Posted in News on June 4th, 2008 by Hyphen

Saw this in the NY Times today and I thought it was equal parts heartbreaking and infuriating. I generally prefer to keep sports and politics separate, but I really hope that the world uses the upcoming Olympics to put pressure on China’s government. Between their human rights issues and the intense censorship of the press and their own people, something has to change. Sheer economic numbers won’t make China the super power it wants to be. At some point, its ethics need to catch up with the times.

When the final numbers are in, this earthquake will have killed over 100K people. We always think less of these tragedies when they happen abroad, but just imagine if we lost that many people here. To put it in perspective, Hurricane Katrina killed less than 2K. It’s insane.

Also, the audacity of the Chinese government to “have begged parents to quiet down and accept financial compensation for the loss of their children” is unbelievable. They don’t want money. They want their children back. And since you can’t provide that, you damn sure better give them some answers.
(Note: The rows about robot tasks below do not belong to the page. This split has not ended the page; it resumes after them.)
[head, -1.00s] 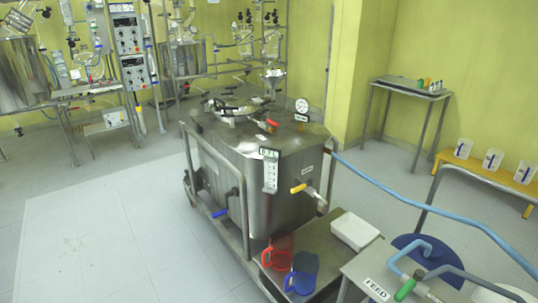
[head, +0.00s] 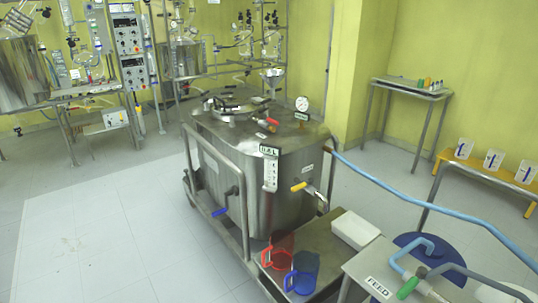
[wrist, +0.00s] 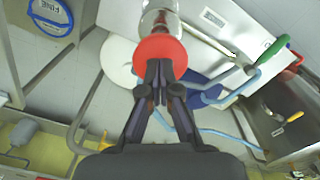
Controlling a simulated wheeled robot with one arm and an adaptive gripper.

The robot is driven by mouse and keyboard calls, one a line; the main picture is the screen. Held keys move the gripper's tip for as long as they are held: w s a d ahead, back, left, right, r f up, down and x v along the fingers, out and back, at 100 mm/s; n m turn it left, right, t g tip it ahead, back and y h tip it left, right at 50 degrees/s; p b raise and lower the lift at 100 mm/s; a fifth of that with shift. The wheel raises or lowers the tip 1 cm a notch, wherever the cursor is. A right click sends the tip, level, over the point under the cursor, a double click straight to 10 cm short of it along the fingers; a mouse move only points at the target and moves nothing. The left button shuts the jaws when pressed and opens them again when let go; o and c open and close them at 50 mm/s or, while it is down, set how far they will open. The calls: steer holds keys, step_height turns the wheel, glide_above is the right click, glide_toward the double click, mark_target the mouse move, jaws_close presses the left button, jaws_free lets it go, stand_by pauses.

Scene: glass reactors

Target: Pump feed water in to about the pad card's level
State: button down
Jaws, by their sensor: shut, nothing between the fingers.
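My gripper (wrist: 158,68) shows only in the wrist view. Its fingers are closed together, empty, at the edge of a round red knob (wrist: 160,50) below a clear glass-like part. I cannot tell whether they touch it. The steel tank (head: 240,150) stands mid-room in the head view. On its front is a small display (head: 269,151) above a white marked card (head: 271,177); both are too small to read surely. A light blue hose (head: 400,190) runs from the tank to the bench with the FEED label (head: 376,288) and a green-handled valve (head: 407,289).
Red (head: 277,257) and blue (head: 302,275) jugs and a white box (head: 355,230) sit on the low shelf before the tank. A yellow valve handle (head: 299,187) projects above it. Left floor is clear.

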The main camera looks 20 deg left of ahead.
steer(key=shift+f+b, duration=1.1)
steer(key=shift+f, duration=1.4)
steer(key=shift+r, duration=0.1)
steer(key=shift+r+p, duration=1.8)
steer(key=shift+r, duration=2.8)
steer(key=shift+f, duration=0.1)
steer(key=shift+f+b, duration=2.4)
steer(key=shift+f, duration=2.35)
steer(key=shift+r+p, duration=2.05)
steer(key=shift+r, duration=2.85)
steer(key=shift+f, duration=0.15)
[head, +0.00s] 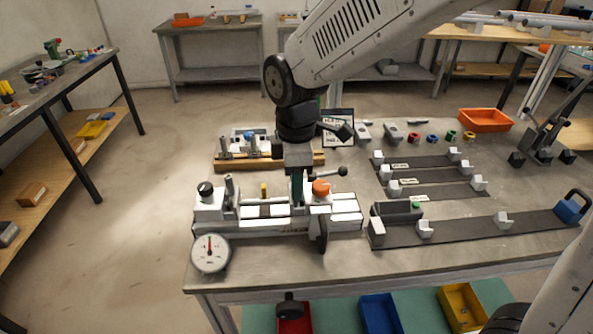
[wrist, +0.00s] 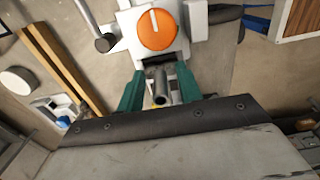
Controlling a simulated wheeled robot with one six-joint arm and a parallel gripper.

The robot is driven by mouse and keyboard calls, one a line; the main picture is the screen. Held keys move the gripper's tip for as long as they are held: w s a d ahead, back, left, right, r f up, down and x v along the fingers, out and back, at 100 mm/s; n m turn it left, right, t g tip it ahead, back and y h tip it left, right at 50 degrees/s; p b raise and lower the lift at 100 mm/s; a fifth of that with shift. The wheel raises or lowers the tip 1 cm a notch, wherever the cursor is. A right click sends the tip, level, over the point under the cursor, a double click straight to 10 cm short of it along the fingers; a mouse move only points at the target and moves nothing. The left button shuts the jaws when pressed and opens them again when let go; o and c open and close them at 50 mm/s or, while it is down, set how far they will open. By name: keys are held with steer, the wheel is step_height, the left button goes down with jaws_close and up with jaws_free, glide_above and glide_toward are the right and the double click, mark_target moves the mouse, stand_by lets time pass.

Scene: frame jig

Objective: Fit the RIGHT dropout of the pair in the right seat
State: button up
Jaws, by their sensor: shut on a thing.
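My gripper (head: 297,186), with green fingers, points down at the right end of the white frame jig (head: 345,218), beside its orange knob (head: 321,187). In the wrist view the fingers (wrist: 159,92) are shut on a small grey metal part (wrist: 160,99) with a round tube-like end, which I take for the dropout. The orange knob (wrist: 157,30) on its white block lies just beyond the fingers. The fingers and knob hide the right seat, so I cannot tell whether the part touches it. A post (head: 229,184) stands at the jig's left end beside a black knob (head: 205,188).
A dial gauge (head: 210,253) sits at the jig's front left. A wooden rack (head: 235,164) with small metal parts stands behind the jig. Dark rails with grey blocks (head: 435,190) fill the table's right side. An orange bin (head: 485,120) is at the back right.

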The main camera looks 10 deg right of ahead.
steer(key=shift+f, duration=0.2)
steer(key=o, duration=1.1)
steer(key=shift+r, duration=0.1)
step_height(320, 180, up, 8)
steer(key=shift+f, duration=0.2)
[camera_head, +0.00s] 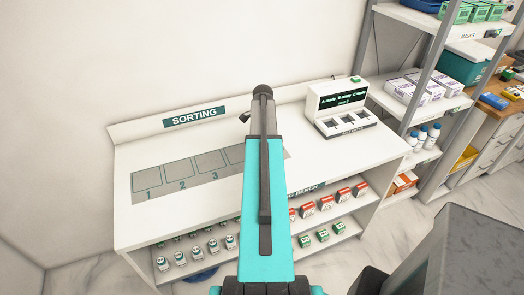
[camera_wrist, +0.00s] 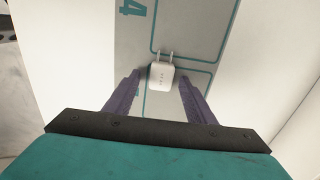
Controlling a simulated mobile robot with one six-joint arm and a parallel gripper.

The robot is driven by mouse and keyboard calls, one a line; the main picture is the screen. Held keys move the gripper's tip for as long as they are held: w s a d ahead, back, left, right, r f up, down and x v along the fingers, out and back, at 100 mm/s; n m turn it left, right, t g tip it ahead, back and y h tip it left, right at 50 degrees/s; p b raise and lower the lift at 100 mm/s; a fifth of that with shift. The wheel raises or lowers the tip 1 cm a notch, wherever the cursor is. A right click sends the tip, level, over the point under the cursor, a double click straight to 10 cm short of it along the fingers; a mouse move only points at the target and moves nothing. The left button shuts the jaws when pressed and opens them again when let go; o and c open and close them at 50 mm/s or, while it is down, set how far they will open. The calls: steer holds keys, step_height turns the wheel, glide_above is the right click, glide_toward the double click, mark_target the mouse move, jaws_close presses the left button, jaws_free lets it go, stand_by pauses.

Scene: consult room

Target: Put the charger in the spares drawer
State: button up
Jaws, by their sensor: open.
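The charger (camera_wrist: 160,77) is a small white plug with two prongs, seen in the wrist view. It lies on the grey marked strip at the square by the number 4. My gripper (camera_wrist: 160,80) is open, with one dark finger on each side of the charger and a gap on both sides. In the head view my teal arm (camera_head: 263,200) hides the charger and the gripper's fingertips. I cannot make out a spares drawer by label; some drawers (camera_head: 484,160) show at the far right.
The white sorting bench (camera_head: 165,213) carries numbered squares (camera_head: 178,172) and a charging station (camera_head: 340,108) with a lit display. Shelves below hold bottles and small boxes. A metal rack (camera_head: 428,73) with boxes stands at the right. Bare floor (camera_head: 420,215) shows between bench and drawers.

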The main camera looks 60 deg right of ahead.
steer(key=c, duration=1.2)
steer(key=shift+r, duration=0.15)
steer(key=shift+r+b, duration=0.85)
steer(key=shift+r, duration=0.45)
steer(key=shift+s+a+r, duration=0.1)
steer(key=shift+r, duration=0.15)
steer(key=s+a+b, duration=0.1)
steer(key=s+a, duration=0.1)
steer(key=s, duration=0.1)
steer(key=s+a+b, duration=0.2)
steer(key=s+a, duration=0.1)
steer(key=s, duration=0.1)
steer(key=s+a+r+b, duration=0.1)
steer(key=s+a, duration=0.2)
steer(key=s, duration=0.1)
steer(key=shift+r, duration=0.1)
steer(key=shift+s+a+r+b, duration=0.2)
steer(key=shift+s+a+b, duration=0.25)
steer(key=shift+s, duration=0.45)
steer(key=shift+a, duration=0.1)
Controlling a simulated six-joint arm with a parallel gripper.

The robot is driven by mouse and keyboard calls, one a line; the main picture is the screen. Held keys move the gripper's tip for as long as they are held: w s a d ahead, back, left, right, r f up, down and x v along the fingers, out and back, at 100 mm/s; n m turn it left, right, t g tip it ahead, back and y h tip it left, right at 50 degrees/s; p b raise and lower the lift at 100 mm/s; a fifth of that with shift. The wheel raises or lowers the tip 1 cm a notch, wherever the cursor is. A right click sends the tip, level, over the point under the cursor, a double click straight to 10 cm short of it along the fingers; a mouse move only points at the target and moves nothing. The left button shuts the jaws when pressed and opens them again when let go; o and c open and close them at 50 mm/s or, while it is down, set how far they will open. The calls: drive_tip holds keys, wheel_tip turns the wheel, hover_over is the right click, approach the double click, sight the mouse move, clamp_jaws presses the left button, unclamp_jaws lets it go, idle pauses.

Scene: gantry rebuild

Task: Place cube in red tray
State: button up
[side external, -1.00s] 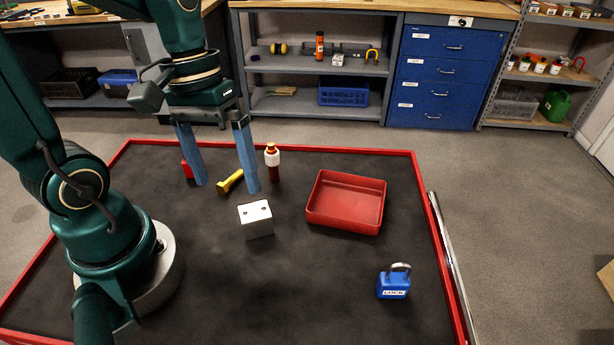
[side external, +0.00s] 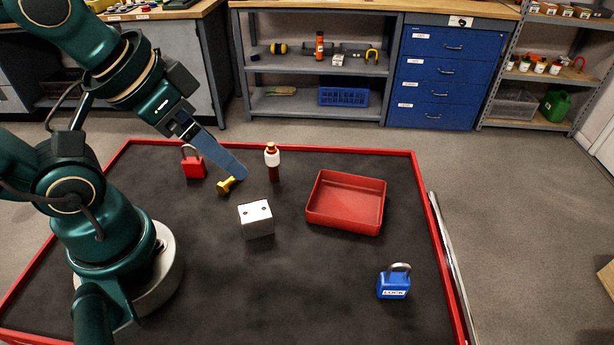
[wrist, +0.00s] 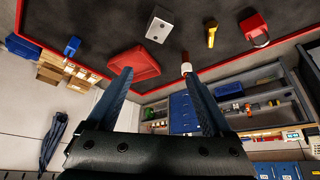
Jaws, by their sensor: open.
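The white cube (side external: 256,219) with dark dots on its top sits on the dark mat, left of the red tray. It also shows in the wrist view (wrist: 159,25). The red tray (side external: 345,226) is empty, and it shows in the wrist view (wrist: 135,66) too. My gripper (side external: 238,172) is above the mat behind and left of the cube, tilted. In the side view its fingers overlap each other. In the wrist view my gripper (wrist: 163,81) has its two blue fingers spread wide with nothing between them. The cube is apart from the fingers.
A red padlock (side external: 193,167), a yellow object (side external: 226,186) and a white-and-brown bottle (side external: 272,161) stand around my gripper. A blue padlock (side external: 393,286) sits at the front right. A red rim (side external: 430,205) edges the mat. The front middle is clear.

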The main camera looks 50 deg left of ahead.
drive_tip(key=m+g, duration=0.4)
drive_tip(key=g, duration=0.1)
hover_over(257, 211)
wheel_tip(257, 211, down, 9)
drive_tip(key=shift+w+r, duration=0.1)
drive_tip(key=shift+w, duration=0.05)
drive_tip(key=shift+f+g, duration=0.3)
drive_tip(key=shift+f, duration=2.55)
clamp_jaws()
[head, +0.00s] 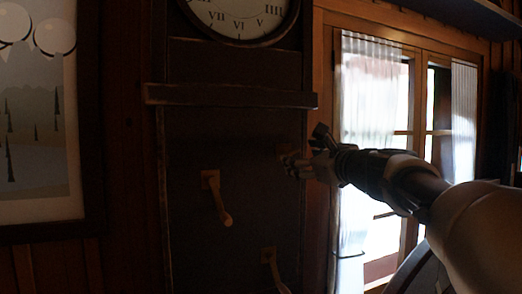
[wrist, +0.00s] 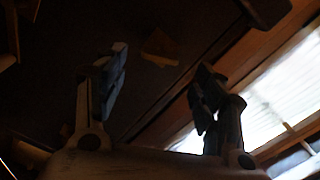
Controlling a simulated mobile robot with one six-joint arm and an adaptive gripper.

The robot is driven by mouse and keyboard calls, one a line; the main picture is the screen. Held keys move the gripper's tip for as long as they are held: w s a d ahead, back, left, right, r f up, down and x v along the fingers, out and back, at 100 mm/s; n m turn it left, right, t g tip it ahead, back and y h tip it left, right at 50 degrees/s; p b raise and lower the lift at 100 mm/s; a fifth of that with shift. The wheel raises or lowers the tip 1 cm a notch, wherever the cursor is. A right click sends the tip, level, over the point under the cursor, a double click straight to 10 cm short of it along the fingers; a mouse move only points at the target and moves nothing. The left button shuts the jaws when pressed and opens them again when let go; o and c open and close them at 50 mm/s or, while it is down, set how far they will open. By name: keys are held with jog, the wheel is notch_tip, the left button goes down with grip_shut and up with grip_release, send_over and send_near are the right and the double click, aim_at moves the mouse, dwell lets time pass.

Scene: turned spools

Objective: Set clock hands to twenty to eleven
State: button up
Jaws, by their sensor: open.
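A round clock face (head: 238,18) with Roman numerals sits at the top of a dark tall case (head: 190,130). Only its lower part shows; I cannot make out the hands. On the case front, a wooden crank handle (head: 216,198) hangs down from a square plate, and a second handle (head: 273,268) sits lower right. My gripper (head: 308,149) is open and empty at the case's right edge. Behind its fingertips is a small wooden piece (head: 283,149), partly hidden. In the wrist view, a wooden block (wrist: 160,47) shows beyond the spread fingers; contact is not visible.
A dark ledge (head: 230,96) juts from the case below the face. A bright curtained window (head: 375,120) is at the right, behind my arm. A framed picture (head: 88,150) hangs on the left wall. The space left of my gripper, before the case, looks clear.

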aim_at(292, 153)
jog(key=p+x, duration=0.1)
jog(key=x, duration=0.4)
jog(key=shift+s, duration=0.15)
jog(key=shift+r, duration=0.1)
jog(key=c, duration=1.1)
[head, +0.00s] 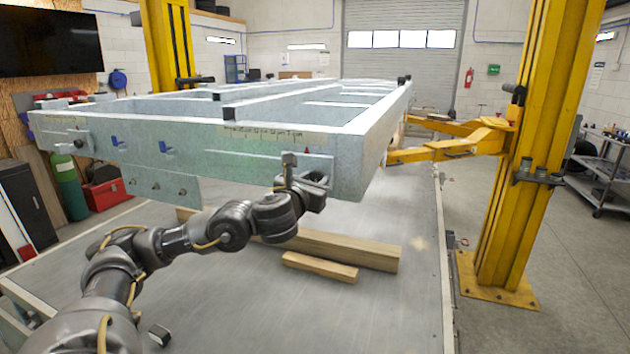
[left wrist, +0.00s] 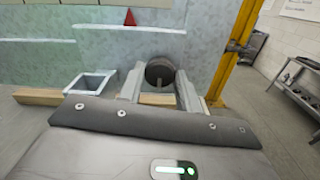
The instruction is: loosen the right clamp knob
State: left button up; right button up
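The dark round clamp knob (left wrist: 160,72) shows in the left wrist view against the pale blue frame face, below and right of a red triangle mark (left wrist: 130,17). My left gripper (left wrist: 160,82) has one finger on each side of the knob. The gaps at the fingertips are too narrow to tell whether they touch it. In the head view my left gripper (head: 309,184) is at the lower front edge of the trailer frame (head: 225,148), near its right corner, and the knob is hidden there. My right gripper is not in view.
A square metal tube (left wrist: 90,85) sits left of the fingers. Wooden beams (head: 345,250) lie on the grey platform below the frame. A yellow lift post (head: 510,180) with arms stands to the right. The platform front is mostly clear.

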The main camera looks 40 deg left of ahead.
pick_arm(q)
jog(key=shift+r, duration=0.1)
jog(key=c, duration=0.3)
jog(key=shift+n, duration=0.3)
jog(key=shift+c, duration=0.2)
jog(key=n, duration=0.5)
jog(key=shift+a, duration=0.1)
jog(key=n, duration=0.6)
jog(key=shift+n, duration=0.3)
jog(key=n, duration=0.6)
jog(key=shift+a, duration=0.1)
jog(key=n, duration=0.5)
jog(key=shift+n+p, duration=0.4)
Chinese Stifle Grieving Parents’ Protest of Shoddy School Construction

DUJIANGYAN, China — Police officers here on Tuesday surrounded more than 100 parents protesting shoddy school construction and mourning the deaths of thousands of children during the recent earthquake.

The police dragged away several crying mothers and removed some journalists trying to report on the event, according to witnesses and photographs of the protest.

The attempt to snuff out the protest was the strongest sign so far of the government’s growing impatience with public airing of grievances over unsafe school construction.

A standoff between the parents, many carrying framed photos of their dead children, and the police officers, dressed in black uniforms, lasted for several hours. In the end, the parents walked away.